Crypto companies are pinning their hopes on a recent US Supreme Court doctrine to potentially challenge the authority of the Securities and Exchange Commission (SEC), but federal regulators remain skeptical of its applicability.
In June 2022, the Supreme Court ruled in favor of states contesting the Environmental Protection Agency’s jurisdiction over greenhouse gas emissions. The court introduced a formal doctrine known as the major questions doctrine, aiming to limit the power of federal agencies.
According to this doctrine, Congress does not delegate the authority to decide the outcome of “extraordinary” cases with significant political and economic implications to agencies like the EPA or SEC.
Coinbase, a prominent cryptocurrency exchange, has referenced the major questions doctrine in its response to the SEC’s Wells notice and imminent enforcement action.
Coinbase’s legal team argues that the SEC lacks unilateral decision-making authority, particularly concerning token classification.

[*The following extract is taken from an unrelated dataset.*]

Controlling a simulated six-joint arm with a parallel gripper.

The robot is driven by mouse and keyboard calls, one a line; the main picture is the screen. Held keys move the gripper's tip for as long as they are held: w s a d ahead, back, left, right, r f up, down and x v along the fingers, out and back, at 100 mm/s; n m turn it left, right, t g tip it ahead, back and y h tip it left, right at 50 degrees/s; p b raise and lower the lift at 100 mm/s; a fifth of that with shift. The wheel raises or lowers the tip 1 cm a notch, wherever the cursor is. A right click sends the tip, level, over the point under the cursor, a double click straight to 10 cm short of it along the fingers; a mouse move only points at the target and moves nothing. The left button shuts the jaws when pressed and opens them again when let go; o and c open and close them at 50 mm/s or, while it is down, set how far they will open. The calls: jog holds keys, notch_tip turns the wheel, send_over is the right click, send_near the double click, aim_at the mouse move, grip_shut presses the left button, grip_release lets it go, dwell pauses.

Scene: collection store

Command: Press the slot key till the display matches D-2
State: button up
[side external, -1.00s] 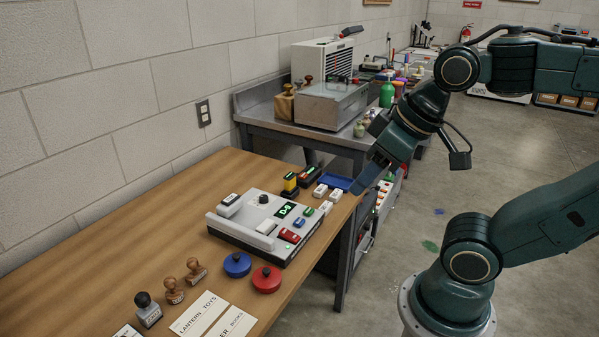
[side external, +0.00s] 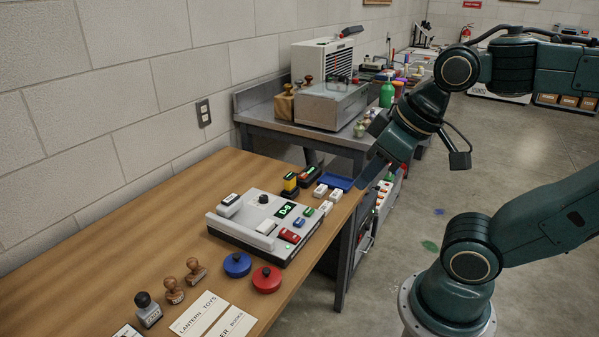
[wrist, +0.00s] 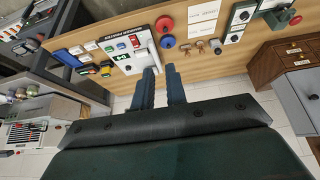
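The grey keypad device (side external: 235,233) stands on the wooden table, and shows in the wrist view (wrist: 112,47). Its dark display (side external: 285,210) has green characters; they seem to start with D, but the last one is too small to read surely. My gripper (wrist: 160,70) is apart from the device, above and beyond the table's right edge. A narrow empty gap shows between its fingers.
Red (side external: 267,279) and blue (side external: 237,264) round knobs sit near the device's front. Wooden-handled stamps (side external: 174,290) and label cards (side external: 200,314) lie farther forward. White blocks (side external: 320,191) and a blue tray (side external: 336,181) lie at the table's far end. The left tabletop is clear.

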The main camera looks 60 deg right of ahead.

The team asserts that the SEC’s assertion of regulatory control over a substantial portion of the American economy by declaring most digital assets (excluding Bitcoin) as unregistered securities is an overreach.

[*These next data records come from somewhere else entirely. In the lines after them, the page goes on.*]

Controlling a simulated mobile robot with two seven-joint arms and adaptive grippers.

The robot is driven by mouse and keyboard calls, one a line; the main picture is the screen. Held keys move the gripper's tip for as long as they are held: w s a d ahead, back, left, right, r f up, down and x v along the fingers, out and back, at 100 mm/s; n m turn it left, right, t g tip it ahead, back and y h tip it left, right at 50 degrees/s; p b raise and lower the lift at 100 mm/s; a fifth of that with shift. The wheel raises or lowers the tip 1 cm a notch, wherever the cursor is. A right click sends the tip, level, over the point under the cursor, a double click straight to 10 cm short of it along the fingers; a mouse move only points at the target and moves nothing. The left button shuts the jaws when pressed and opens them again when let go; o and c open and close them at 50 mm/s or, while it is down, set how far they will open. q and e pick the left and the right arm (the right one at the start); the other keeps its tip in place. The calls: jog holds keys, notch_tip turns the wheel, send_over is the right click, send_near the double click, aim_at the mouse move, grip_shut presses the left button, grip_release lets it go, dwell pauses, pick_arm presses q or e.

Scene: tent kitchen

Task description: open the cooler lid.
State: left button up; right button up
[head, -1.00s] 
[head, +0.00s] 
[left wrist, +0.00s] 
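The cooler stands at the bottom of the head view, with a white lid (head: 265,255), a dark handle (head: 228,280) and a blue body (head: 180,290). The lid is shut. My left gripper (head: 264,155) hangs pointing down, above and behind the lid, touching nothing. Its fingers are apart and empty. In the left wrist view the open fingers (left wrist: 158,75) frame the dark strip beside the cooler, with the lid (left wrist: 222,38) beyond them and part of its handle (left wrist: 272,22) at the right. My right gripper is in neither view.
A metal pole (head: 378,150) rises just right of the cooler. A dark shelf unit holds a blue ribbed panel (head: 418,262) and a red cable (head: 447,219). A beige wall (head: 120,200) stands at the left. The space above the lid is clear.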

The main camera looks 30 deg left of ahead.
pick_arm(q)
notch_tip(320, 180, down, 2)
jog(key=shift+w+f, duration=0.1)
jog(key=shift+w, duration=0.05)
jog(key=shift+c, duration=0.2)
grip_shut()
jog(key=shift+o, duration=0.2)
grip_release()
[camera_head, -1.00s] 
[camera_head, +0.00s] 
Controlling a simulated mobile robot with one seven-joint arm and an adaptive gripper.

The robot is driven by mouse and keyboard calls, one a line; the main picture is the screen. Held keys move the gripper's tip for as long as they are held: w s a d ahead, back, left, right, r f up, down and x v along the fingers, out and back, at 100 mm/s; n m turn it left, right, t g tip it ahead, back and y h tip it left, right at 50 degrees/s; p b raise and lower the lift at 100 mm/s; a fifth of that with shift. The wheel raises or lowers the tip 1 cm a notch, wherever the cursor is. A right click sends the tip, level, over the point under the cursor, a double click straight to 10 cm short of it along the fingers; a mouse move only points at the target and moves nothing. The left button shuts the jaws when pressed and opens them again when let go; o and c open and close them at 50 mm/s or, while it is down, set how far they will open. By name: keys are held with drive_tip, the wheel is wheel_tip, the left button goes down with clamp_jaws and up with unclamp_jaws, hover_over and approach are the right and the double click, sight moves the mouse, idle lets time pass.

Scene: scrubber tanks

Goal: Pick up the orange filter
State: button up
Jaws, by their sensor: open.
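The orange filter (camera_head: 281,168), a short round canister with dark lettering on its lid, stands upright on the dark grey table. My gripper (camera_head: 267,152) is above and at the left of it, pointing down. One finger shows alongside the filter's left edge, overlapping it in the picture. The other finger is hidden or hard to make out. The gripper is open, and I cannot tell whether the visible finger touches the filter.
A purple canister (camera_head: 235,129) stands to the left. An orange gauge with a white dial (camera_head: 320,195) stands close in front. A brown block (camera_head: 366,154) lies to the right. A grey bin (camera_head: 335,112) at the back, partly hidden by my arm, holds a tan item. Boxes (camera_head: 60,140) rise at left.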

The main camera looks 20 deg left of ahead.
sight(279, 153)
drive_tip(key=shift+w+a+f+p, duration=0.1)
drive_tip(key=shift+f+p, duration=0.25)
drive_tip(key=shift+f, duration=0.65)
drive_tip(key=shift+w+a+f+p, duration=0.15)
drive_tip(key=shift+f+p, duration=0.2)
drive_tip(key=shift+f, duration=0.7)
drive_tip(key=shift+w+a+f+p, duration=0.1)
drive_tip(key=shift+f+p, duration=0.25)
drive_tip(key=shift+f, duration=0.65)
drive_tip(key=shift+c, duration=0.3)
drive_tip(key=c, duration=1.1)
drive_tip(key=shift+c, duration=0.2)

During a keynote address at the 2023 Financial Markets Conference, SEC Chair Gary Gensler emphasized that the agency’s actions are based on the authority granted by Congress. He stressed the agency’s adherence to court opinions, including those from the Fifth Circuit and Supreme Court, to ensure compliance with the law.
Former Coinbase product manager Ishan Wahi also invoked the major questions doctrine in his defense against SEC charges of insider trading in July 2022. In the initial complaint, the SEC identified nine crypto tokens as securities. Wahi’s legal team employed the doctrine in a February motion seeking to dismiss the case, raising concerns about the SEC’s authority over crypto tokens and their trading.
However, Wahi pleaded guilty shortly after filing the motion and reached a settlement with the SEC. As a result, the agency is not expected to respond to the defense based on the major questions doctrine. Wahi was subsequently sentenced to two years in federal prison earlier this month.
In response to Coinbase’s call for greater regulatory clarity in the crypto industry, SEC Chair Gensler dismissed the argument, asserting that the industry has sufficient information to operate within the bounds of existing laws.
Gensler emphasized that the SEC has established rules defining the requirements for exchanges, broker-dealers, advisors, and custody of assets, as well as guidelines for registering securities offerings. He believes that these rules already align with public policies and that new technologies do not exempt actors from compliance.